Mit „Queen Anne“, die ohne Erben stirbt, nimmt die knapp 350jährige Königsherrschaft des Hauses Stuart ihr Ende. Zuvor aber unterzeichnet Anna eine historische Urkunde, den „Act of Union“. Darin werden am 16. Januar 1707 die beiden alten Königreiche Schottland und England staatsrechtlich unter einer Krone vereinigt. Damals wächst das heute oft allein als Synonym für England gebrauchte „Vereinigte Königreich Großbritannien“ zusammen. So gesehen hat letztlich der schottische Kilt über den englischen Kittel triumphiert.

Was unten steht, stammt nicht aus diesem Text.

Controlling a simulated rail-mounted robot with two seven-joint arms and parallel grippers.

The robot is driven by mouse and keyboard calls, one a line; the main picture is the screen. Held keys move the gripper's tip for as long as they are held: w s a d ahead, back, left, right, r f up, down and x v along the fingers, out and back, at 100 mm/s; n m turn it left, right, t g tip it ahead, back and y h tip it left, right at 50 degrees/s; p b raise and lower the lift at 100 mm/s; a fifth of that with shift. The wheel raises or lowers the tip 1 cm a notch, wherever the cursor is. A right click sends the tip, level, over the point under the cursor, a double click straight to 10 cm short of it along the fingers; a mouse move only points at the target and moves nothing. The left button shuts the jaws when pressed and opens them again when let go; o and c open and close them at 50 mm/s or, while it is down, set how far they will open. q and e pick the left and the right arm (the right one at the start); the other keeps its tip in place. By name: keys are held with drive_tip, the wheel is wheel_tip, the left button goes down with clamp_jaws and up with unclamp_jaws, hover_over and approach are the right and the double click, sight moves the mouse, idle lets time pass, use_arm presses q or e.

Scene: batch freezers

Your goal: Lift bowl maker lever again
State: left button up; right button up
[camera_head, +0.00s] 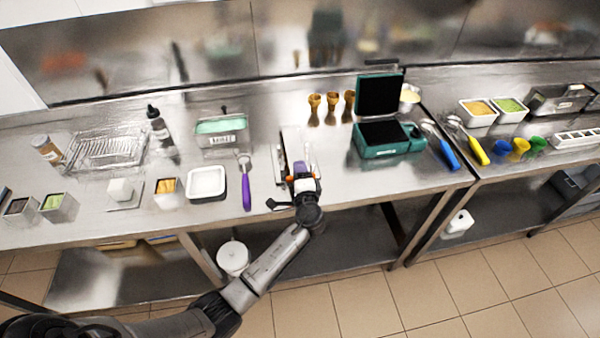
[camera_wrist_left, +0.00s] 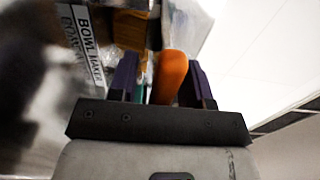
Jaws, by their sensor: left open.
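The bowl maker (camera_head: 291,142) stands on the steel counter, partly hidden behind my left gripper (camera_head: 303,178). Its "BOWL MAKER" label (camera_wrist_left: 88,45) shows at the upper left of the left wrist view. The lever has an orange handle (camera_wrist_left: 170,76), which also shows as a small orange patch in the head view (camera_head: 299,168). My left gripper is open, with a purple finger on either side of the handle in the wrist view. I cannot tell whether a finger touches it. My right gripper is not in view.
A purple-handled scoop (camera_head: 246,185) and a white tub (camera_head: 206,183) lie left of the bowl maker. A teal waffle iron (camera_head: 388,140) stands open to the right. Several cones (camera_head: 314,101) stand behind. The counter between gripper and waffle iron is clear.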

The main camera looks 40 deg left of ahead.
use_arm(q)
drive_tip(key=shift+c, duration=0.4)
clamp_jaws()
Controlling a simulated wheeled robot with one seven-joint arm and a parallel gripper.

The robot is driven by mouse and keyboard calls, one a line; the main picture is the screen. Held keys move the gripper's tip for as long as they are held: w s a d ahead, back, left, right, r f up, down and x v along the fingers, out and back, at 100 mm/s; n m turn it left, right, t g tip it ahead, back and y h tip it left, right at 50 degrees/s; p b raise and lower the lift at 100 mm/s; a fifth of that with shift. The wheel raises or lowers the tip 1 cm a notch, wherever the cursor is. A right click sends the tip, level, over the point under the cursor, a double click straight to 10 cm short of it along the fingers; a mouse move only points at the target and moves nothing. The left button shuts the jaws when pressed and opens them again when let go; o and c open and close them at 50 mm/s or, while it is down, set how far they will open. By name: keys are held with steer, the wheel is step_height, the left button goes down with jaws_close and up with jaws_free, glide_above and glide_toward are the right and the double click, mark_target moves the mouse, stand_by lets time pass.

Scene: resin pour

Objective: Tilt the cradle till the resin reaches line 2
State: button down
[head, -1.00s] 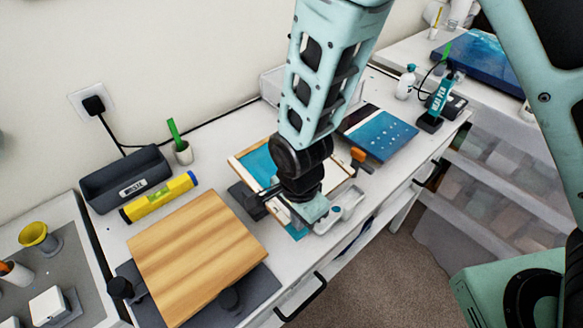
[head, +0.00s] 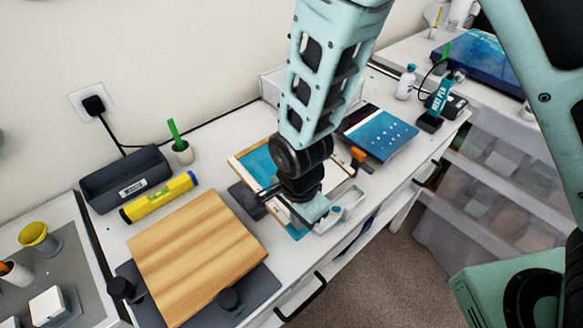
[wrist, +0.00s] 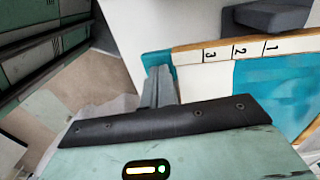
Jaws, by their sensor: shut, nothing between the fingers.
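The cradle is a wood-edged frame (head: 237,170) on the bench, with teal resin (head: 258,163) on its white panel. My arm hides much of it in the head view. In the wrist view the wooden edge (wrist: 222,48) carries marks 3, 2 and 1 from left to right. The resin (wrist: 275,88) covers the right part. Its front lies close to mark 2; I cannot tell whether it sits exactly on the line. A teal strip (wrist: 155,59) shows at the panel's left end. My gripper (wrist: 158,80) is shut and empty, its fingertips close to that end; contact is unclear.
A wooden board (head: 197,255) on a dark stand, a yellow level (head: 160,197) and a grey bin (head: 126,180) stand left of the cradle. A blue panel (head: 378,132) and a heat pen (head: 438,98) are to the right. An orange-handled clamp (head: 358,156) sits close by.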

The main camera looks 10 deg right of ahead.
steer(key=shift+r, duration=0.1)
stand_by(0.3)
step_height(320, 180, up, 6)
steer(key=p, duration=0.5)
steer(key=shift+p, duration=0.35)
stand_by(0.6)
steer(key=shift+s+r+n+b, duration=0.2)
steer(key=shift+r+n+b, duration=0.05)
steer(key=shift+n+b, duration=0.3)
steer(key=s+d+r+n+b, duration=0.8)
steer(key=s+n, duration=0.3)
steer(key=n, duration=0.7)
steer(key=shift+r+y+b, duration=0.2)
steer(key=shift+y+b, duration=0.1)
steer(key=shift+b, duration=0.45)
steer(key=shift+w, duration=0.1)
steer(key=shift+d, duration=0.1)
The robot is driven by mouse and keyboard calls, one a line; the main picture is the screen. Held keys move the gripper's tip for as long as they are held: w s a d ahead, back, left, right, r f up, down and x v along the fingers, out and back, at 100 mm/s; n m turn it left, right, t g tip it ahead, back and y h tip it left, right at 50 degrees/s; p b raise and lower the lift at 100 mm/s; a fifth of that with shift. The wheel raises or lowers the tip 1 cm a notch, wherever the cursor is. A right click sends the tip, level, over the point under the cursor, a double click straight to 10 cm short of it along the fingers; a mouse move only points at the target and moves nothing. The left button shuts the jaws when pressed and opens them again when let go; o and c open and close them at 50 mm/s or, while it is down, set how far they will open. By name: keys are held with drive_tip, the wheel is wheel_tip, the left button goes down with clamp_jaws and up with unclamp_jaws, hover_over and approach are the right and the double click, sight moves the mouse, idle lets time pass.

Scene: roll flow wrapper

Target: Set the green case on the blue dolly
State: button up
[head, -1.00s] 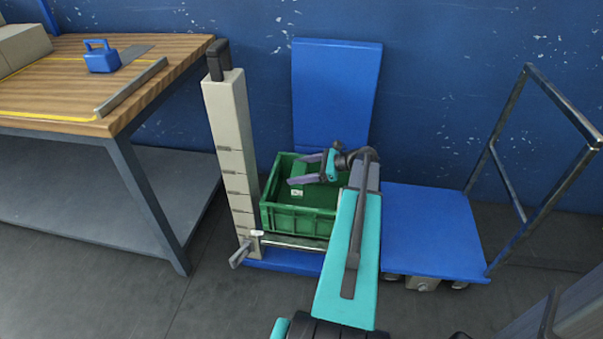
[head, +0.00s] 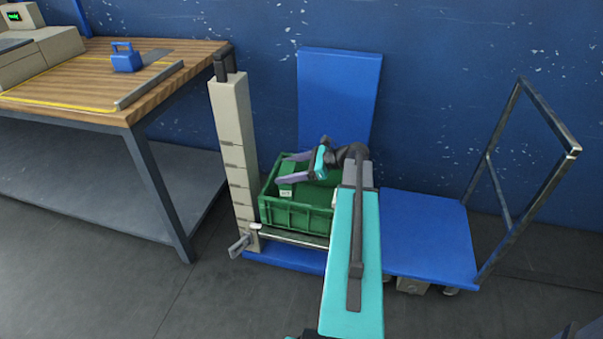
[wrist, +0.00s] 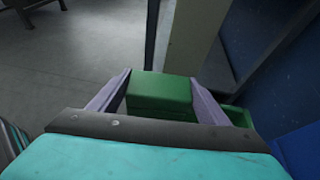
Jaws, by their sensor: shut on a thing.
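The green case (head: 286,188), with a small white label, is between the fingers of my gripper (head: 284,168) in the head view. My gripper is shut on it. The case is at the open top of a green crate (head: 295,218); I cannot tell whether it touches the crate. In the wrist view the case (wrist: 160,92) fills the gap between the two purple fingers of my gripper (wrist: 160,78). The blue dolly (head: 428,235) is right of the crate, with a bare flat deck and a metal push handle. My arm hides part of the crate and perhaps the dolly's left edge.
A beige post (head: 236,165) stands left of the crate, with a blue upright panel (head: 338,95) behind it. A wooden-topped bench (head: 80,85) at left carries a blue weight-like object (head: 126,58). The dolly's handle (head: 540,190) rises at its right side.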

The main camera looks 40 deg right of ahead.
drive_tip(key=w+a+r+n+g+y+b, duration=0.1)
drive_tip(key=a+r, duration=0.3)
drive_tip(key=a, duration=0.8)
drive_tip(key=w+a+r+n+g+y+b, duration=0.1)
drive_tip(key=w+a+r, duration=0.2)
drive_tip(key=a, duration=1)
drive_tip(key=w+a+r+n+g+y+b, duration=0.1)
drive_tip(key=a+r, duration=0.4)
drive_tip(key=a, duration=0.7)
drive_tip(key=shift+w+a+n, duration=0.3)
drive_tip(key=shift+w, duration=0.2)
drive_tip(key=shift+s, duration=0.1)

Doch willkommen sind die Stuarts dem englischen „Erbfeind“ nie gewesen. Zwei der Regenten, Maria Stuart I. und König Karl I., fallen gar dem englischen Henkerbeil zum Opfer. Maria Stuart, Queen of Scots, wird am 8. Dezember 1542 im Linlithgow-Palace bei Edinburgh als Erbtochter König Jakobs V. und der französischen Prinzessin Maria Guise geboren. Sie ist sieben Tage alt, als ihr Vater stirbt und sie zur neuen Königin von Schottland proklamiert wird. Maria festigt die „Auld Alliance“ und verlebt lange Jahre ihrer Kindheit und Jugend als Braut des Thronfolgers Franz (II.) am französischen Königshof. Sie heiratet mit 15 Jahren ihren Bräutigam und ist bald darauf schon wieder eine blutjunge Witwe.

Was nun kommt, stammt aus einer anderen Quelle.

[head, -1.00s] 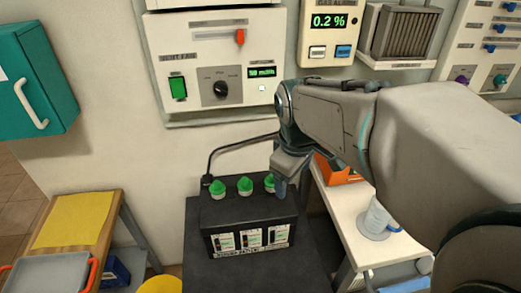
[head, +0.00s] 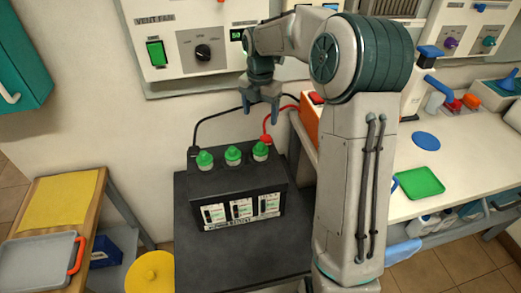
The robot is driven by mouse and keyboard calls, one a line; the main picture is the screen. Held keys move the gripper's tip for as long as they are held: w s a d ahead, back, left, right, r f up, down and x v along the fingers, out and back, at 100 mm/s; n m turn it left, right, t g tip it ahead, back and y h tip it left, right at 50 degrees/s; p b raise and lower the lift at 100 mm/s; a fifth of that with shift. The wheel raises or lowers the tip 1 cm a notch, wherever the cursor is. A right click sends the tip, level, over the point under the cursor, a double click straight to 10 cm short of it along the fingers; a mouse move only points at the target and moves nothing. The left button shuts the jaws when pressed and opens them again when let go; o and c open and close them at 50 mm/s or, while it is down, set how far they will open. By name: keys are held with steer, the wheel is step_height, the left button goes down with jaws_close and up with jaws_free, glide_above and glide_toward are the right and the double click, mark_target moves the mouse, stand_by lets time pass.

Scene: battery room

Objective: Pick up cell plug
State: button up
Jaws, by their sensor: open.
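Three green cell plugs sit in a row on top of a black battery (head: 272,178): a left plug (head: 204,159), a middle plug (head: 233,154) and a right plug (head: 260,150). All three look upright and seated. My gripper (head: 261,115) is open and empty, pointing down. In the picture it is above the right plug and apart from it. The exact depth between gripper and plug cannot be told.
A black cable (head: 217,118) and a red cable (head: 266,128) run to the battery top, close to the plugs. The vent fan panel (head: 194,45) is on the wall behind. A side table with a grey tray (head: 38,264) stands left, a white bench (head: 455,160) right.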

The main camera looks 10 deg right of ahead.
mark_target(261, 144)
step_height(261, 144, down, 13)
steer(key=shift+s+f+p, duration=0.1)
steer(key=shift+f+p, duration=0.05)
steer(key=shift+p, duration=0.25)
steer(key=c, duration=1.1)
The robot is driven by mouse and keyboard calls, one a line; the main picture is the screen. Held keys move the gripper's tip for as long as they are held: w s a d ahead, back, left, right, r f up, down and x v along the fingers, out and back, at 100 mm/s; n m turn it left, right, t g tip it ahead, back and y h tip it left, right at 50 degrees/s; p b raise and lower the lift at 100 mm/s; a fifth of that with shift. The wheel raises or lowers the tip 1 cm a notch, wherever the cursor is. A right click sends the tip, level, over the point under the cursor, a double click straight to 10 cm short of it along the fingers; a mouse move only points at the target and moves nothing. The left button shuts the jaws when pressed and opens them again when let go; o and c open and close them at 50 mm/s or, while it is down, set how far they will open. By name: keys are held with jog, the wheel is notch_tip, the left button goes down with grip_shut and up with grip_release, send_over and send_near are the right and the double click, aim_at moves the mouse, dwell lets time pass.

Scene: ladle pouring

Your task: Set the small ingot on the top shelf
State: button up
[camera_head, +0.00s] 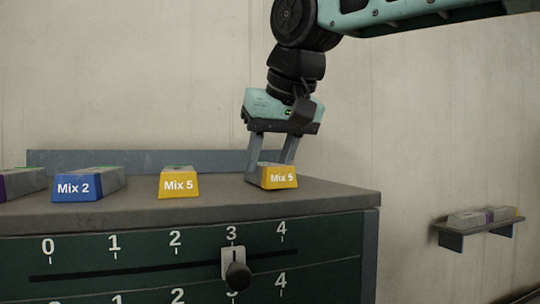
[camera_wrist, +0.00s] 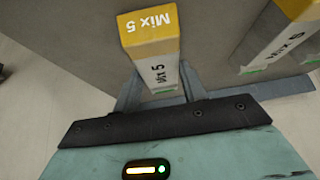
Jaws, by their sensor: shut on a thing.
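My gripper (camera_head: 272,163) is shut on a yellow-ended ingot marked Mix 5 (camera_head: 280,178), with a finger on each side of it. The ingot is upright at the right part of the grey cabinet top (camera_head: 330,193); I cannot tell if it rests fully on the surface. In the wrist view the same ingot (camera_wrist: 152,45) lies between the fingers. A second yellow Mix 5 ingot (camera_head: 179,186) stands to its left, apart from it, and shows at the upper right of the wrist view (camera_wrist: 285,40).
A blue Mix 2 ingot (camera_head: 88,185) and a purple-ended ingot (camera_head: 20,183) stand farther left. A low metal backboard (camera_head: 200,160) runs behind. The cabinet front has numbered scales and a slider knob (camera_head: 237,275). A small wall shelf (camera_head: 450,238) at right holds several ingots.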

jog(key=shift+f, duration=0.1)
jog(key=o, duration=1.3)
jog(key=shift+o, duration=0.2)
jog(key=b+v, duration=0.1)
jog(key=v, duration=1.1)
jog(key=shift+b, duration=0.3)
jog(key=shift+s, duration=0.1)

Maria kehrt nach Edinburgh zurück, wo sich um die Königin der Schotten ein Mordkomplott und ein wüstes Intrigenspiel entspinnt. Schließlich wird sie von ihren Clanchefs und Baronen in die Enge getrieben und muß zugunsten ihres einjährigen Sohnes Jakob VI. abdanken. Maria Stuart flieht über den Tweed, um bei ihrer Cousine zweiten Grades, bei Englands Königin Elizabeth I. Tudor, Rat und Beistand zu suchen. Doch Elizabeth denkt nicht daran zu helfen. Im Gegenteil, sie sieht in der Katholikin Maria eine Gefahr für ihre Herrschaft und die Anglikanische Staatskirche. Elizabeth hält die Rivalin fast zwei Jahrzehnte in Gefangenschaft und übergibt Maria Stuart am 8. Februar 1587 nach einem konstruierten Hochverratsprozeß dem Henker.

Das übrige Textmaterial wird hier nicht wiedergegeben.